TASK BRIEF:
Look through the data below and output, unchanged, every line from the one holding "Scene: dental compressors" through the one holding "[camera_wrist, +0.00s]", inclusive. Skip the pictures.

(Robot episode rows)
-- BEGIN --

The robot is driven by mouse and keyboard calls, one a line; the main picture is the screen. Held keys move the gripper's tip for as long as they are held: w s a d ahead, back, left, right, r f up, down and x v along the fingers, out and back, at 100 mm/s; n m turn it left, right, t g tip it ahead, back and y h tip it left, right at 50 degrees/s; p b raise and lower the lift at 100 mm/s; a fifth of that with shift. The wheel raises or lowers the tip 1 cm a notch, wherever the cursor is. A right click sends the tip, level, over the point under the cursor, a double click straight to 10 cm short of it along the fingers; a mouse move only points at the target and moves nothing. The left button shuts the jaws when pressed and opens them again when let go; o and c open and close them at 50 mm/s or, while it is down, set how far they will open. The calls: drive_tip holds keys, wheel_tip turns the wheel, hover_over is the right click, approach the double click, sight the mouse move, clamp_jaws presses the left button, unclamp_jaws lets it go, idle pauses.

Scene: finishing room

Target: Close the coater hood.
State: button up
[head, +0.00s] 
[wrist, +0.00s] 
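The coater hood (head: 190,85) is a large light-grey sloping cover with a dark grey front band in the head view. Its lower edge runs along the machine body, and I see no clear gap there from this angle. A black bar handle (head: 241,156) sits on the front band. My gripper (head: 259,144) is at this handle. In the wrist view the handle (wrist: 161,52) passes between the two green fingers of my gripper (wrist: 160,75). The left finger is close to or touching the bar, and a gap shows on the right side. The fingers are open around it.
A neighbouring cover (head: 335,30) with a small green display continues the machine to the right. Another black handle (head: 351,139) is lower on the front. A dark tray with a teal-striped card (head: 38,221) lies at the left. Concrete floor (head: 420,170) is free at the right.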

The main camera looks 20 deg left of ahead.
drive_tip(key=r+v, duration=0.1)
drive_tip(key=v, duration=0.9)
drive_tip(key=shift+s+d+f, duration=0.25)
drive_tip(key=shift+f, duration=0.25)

-- END --
-- BEGIN --

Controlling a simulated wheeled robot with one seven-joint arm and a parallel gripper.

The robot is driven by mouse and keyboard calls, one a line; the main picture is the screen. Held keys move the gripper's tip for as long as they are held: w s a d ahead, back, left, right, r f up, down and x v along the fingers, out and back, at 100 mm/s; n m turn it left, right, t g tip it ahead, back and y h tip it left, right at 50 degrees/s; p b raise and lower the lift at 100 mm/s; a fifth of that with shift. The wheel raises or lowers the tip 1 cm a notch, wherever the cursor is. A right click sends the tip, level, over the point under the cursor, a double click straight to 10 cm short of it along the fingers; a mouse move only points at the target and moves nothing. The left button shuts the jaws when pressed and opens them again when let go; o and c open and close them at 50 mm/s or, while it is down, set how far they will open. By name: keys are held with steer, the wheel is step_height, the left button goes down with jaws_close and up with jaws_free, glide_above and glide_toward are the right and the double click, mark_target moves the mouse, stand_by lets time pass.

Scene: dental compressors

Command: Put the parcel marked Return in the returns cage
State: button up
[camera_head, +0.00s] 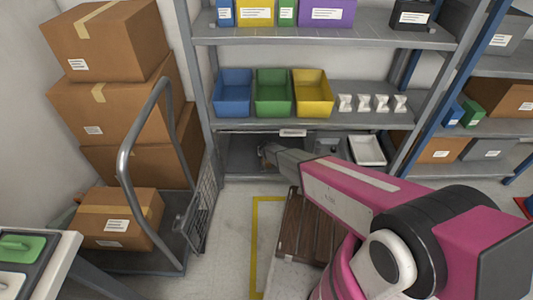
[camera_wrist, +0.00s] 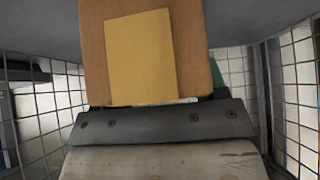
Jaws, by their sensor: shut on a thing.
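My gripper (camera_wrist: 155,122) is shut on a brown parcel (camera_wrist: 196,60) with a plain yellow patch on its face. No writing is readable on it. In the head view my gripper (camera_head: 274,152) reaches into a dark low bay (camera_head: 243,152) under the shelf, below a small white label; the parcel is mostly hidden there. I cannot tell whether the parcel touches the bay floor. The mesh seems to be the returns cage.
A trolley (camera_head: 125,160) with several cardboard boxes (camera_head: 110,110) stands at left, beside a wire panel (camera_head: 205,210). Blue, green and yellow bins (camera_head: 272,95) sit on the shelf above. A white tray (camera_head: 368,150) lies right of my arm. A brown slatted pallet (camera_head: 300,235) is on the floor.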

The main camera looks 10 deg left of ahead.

-- END --

THE RESULT:
Scene: dental compressors

Command: Put the parcel marked Return in the returns cage
State: button up
[camera_head, +0.00s] 
[camera_wrist, +0.00s] 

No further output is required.